Show each line that has the string "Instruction" in it.

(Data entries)
● ● ● ● ●
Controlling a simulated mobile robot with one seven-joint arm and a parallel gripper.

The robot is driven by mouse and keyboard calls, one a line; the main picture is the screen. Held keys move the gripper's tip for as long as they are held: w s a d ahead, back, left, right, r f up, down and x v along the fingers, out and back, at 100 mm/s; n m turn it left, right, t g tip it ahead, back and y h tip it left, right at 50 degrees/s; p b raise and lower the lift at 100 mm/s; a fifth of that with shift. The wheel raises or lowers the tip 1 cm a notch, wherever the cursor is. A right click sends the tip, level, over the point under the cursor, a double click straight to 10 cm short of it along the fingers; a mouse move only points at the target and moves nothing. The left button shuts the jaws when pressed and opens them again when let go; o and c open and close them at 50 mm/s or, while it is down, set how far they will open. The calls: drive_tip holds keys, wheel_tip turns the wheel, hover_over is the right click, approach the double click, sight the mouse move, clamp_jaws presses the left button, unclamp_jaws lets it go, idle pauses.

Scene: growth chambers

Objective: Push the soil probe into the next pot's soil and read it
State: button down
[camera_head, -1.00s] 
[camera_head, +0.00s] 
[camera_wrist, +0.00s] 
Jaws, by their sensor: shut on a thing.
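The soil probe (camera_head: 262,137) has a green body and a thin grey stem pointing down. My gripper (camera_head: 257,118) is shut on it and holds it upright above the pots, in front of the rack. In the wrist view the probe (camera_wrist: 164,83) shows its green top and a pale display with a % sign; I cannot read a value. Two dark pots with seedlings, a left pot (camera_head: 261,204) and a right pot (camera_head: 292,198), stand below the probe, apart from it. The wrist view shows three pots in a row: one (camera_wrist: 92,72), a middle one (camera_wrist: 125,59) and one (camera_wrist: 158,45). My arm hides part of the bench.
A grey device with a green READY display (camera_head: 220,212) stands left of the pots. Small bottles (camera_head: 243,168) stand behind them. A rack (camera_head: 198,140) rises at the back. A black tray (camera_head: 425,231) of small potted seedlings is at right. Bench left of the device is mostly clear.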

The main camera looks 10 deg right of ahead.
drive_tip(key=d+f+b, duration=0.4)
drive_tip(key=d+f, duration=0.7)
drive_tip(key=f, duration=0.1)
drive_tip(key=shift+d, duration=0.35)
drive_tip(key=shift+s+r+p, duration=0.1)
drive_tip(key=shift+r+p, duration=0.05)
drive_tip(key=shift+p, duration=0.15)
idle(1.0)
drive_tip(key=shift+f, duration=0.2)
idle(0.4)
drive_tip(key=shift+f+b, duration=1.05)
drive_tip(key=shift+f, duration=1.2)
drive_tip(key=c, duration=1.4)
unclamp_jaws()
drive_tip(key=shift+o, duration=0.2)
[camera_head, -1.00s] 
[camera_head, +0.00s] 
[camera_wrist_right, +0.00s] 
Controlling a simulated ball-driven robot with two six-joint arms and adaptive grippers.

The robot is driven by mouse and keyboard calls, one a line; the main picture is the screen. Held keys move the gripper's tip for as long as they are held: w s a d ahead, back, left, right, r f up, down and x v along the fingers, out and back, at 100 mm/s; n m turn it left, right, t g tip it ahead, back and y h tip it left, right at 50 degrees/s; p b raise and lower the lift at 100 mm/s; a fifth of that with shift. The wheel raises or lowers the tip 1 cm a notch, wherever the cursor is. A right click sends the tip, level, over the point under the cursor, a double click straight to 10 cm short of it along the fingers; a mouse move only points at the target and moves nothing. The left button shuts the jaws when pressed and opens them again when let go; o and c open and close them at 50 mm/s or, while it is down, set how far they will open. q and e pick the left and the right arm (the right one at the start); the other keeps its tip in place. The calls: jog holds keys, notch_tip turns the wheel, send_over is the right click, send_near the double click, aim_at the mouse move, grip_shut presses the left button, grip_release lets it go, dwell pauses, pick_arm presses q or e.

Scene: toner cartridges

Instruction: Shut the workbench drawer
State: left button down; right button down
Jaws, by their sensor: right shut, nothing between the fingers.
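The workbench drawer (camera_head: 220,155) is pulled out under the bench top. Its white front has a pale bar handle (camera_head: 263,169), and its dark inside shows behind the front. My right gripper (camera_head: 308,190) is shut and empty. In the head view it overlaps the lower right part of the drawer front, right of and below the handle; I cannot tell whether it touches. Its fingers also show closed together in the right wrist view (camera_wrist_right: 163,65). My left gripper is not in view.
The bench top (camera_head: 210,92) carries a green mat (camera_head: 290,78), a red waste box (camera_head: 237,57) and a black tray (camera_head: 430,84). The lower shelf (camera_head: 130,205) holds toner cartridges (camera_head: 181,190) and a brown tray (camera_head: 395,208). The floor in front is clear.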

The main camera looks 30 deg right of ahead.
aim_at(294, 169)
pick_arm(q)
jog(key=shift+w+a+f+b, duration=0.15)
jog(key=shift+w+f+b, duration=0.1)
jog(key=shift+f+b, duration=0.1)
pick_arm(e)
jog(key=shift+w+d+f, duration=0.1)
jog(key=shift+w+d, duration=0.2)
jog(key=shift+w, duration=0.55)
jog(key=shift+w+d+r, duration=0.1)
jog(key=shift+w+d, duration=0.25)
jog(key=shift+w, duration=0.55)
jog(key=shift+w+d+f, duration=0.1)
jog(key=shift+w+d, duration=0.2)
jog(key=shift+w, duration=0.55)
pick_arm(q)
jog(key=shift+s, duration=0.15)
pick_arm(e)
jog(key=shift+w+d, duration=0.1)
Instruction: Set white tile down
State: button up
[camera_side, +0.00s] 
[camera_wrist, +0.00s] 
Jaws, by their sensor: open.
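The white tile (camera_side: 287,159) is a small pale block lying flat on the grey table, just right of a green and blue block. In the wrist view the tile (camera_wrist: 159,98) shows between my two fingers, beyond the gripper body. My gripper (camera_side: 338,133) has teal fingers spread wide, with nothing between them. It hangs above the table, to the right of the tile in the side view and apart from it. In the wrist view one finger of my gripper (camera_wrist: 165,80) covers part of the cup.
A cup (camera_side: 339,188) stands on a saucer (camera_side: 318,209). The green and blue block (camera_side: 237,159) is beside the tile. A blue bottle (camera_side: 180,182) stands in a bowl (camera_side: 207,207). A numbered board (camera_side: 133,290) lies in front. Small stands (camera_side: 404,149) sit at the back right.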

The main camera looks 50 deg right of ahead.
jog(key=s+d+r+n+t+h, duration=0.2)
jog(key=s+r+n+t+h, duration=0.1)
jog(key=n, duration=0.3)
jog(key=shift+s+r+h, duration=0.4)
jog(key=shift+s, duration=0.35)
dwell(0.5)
● ● ● ● ●
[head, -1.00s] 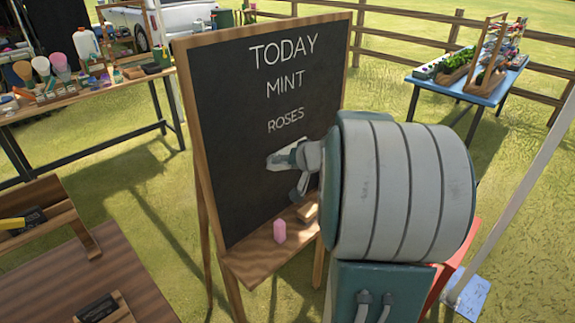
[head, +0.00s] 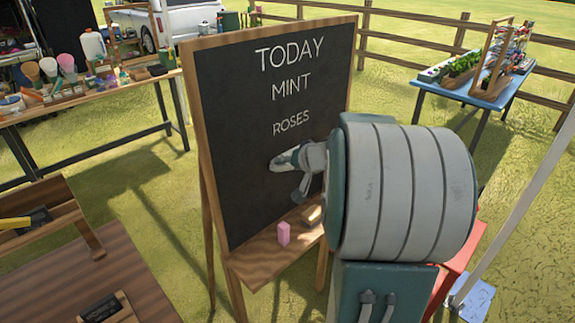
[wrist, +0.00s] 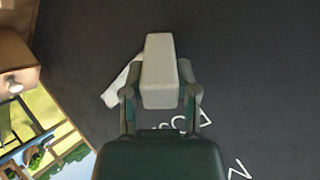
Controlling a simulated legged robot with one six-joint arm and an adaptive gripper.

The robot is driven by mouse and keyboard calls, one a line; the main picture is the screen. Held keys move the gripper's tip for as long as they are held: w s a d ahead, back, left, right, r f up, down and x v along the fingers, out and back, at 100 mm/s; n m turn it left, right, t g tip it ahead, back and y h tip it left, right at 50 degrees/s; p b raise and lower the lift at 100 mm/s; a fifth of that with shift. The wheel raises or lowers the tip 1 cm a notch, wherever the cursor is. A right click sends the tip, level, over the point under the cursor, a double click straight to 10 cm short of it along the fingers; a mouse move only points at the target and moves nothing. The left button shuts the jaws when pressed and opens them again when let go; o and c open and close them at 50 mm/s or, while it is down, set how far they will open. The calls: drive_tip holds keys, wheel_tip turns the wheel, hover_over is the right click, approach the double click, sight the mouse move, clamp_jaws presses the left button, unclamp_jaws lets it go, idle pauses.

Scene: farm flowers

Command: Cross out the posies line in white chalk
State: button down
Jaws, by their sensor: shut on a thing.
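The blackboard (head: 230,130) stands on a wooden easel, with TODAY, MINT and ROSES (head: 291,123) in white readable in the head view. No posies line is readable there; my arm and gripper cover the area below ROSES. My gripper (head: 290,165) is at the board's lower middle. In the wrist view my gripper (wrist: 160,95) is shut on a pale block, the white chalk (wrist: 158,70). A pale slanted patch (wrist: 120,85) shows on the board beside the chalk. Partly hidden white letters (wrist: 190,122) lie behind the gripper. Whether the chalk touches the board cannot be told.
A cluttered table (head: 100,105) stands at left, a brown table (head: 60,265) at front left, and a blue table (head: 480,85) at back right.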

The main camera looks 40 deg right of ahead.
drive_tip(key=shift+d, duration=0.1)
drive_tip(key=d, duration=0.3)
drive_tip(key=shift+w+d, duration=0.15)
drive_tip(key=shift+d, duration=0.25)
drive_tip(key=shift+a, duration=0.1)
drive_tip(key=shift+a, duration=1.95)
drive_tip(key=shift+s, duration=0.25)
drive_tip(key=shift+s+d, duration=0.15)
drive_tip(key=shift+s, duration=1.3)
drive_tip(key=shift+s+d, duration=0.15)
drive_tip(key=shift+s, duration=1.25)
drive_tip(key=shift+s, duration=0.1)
● ● ● ● ●
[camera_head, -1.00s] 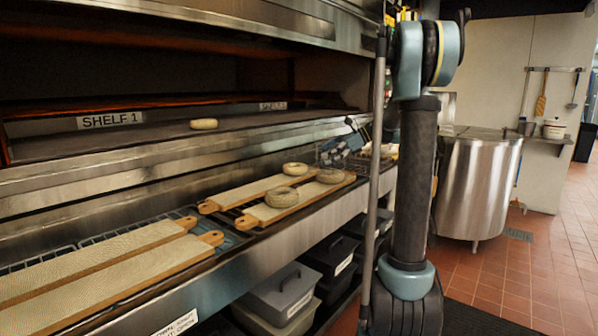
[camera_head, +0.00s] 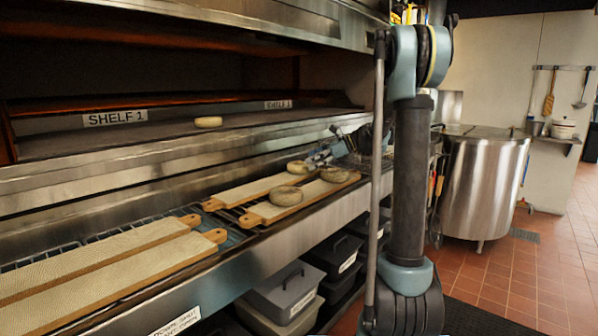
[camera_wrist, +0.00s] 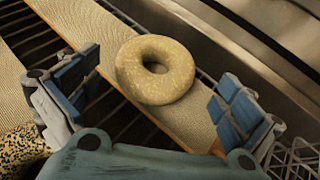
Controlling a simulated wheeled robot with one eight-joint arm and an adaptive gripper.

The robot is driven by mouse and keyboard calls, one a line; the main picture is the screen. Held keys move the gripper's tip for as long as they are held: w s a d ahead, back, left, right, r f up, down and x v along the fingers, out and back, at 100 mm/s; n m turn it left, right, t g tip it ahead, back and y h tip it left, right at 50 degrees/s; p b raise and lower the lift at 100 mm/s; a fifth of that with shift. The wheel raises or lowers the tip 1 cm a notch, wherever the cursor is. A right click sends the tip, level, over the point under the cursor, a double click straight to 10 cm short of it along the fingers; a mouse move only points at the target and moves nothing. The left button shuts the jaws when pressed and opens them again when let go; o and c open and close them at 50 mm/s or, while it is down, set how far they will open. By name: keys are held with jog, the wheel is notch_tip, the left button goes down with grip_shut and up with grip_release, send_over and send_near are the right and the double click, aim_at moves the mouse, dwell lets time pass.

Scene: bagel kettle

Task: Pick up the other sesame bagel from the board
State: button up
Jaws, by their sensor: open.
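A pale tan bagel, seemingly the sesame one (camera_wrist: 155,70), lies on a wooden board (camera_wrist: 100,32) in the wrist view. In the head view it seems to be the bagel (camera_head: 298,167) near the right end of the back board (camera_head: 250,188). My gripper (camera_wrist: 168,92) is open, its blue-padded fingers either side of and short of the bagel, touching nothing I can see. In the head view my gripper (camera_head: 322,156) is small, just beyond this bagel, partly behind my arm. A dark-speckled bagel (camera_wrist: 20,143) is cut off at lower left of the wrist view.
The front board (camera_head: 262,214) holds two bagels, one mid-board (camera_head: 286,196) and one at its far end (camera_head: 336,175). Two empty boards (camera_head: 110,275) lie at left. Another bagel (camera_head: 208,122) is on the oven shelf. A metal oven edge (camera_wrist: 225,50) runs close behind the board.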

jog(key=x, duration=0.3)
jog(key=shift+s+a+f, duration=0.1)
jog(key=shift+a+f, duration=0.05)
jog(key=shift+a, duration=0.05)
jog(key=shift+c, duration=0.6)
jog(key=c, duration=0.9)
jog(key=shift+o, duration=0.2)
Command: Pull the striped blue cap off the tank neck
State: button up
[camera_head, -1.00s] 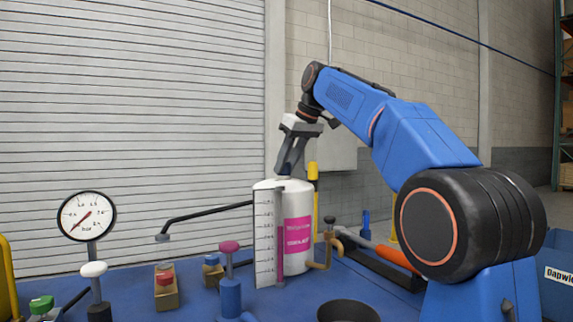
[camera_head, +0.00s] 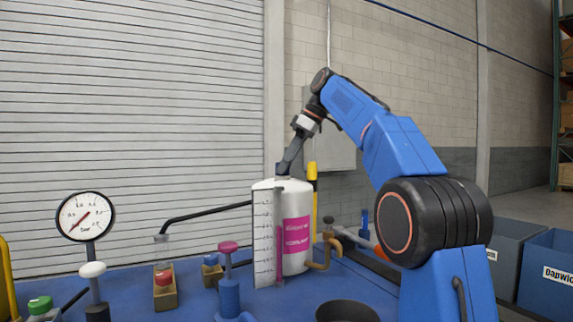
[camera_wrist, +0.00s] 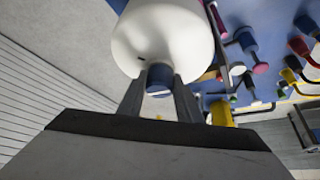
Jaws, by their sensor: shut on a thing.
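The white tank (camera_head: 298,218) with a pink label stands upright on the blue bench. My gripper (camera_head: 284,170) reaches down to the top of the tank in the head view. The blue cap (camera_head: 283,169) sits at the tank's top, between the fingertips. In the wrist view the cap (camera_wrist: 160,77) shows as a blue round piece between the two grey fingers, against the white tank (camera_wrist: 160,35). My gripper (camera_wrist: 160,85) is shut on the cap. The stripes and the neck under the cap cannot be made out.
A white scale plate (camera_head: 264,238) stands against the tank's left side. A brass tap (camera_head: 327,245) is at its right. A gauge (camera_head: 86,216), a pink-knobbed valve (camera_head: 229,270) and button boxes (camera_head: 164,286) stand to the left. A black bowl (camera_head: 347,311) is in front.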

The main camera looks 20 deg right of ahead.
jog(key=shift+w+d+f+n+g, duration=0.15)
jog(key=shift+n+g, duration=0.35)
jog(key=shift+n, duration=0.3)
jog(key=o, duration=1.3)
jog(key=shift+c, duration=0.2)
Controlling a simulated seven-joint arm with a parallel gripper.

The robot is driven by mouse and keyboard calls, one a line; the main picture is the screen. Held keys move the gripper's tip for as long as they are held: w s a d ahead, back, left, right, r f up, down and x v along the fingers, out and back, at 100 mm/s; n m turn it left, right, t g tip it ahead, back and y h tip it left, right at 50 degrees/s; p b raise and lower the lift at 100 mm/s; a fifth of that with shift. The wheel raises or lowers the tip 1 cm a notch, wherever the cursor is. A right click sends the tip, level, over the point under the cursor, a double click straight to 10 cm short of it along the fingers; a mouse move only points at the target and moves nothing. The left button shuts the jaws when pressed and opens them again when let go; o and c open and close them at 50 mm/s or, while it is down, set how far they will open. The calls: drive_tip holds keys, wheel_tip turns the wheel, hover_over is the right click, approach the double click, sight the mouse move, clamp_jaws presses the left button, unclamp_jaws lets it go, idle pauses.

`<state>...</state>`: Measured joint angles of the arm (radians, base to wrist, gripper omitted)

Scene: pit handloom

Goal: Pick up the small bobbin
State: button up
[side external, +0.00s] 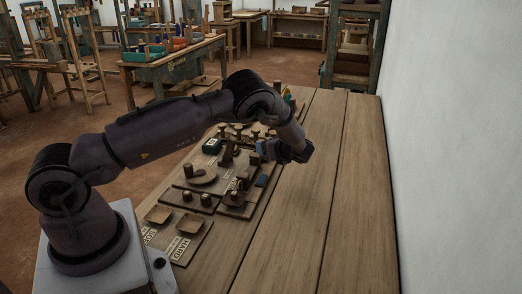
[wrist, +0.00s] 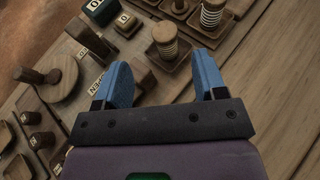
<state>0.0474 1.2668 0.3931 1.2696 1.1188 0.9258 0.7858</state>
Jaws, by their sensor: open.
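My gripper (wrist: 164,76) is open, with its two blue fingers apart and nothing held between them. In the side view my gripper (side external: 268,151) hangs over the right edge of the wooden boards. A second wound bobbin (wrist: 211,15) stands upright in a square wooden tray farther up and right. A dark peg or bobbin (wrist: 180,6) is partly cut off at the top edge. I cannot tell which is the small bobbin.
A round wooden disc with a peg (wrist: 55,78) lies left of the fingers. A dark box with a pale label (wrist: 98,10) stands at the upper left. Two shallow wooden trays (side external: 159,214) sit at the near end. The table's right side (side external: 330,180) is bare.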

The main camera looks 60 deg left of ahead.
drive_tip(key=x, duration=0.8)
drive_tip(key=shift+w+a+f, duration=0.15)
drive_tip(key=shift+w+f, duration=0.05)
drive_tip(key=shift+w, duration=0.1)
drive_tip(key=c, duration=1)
● ● ● ● ●
Response for this exercise:
Instruction: Shut the workbench drawer
Instruction: Set white tile down

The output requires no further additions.